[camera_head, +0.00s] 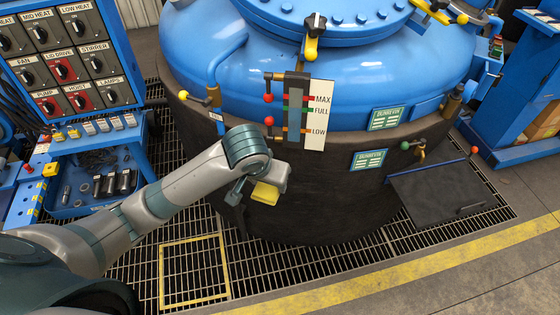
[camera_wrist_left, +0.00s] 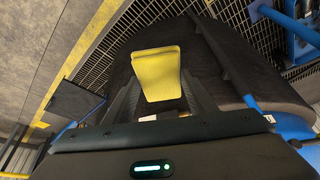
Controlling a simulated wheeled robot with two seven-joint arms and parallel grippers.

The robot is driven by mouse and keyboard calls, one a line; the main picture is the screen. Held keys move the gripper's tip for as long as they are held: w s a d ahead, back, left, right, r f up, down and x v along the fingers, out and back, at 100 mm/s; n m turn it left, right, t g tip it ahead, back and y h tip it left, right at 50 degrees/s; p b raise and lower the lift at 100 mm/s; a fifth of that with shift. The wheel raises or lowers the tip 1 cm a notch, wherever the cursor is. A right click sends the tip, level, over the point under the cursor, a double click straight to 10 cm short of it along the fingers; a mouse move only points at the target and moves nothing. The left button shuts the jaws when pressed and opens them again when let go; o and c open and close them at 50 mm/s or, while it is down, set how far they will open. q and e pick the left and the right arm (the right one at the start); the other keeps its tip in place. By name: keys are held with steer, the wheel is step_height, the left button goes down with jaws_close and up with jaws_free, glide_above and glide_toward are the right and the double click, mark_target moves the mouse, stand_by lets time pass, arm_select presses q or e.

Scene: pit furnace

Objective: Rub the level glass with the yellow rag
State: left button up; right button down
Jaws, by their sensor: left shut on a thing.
========================================
## Task objective
From the data, collect all lines where the string "button" appears.

## Finished task
The robot is driven by mouse and keyboard calls, one a line; the main picture is the screen. Held keys move the gripper's tip for as long as they are held: w s a d ahead, back, left, right, r f up, down and x v along the fingers, out and back, at 100 mm/s; n m turn it left, right, t g tip it ahead, back and y h tip it left, right at 50 degrees/s; p b raise and lower the lift at 100 mm/s; a fifth of that with shift. The wheel raises or lowers the tip 1 cm a notch, wherever the cursor is. A right click sends the tip, level, over the point under the cursor, a double click straight to 10 cm short of it along the fingers; a mouse move only points at the target and moves nothing. The left button shuts the jaws when pressed and opens them again when let go; o and c open and close them at 50 mm/s or, while it is down, set how far they will open. q and e pick the left and the right arm (the right one at the start); the other keeps its tip in place. By name: keys are held with steer, the wheel is step_height, the left button goes down with jaws_close and up with jaws_free, glide_above and glide_toward are the right and the double click, mark_target moves the mouse, stand_by lets time pass, arm_select presses q or e.
State: left button up; right button down

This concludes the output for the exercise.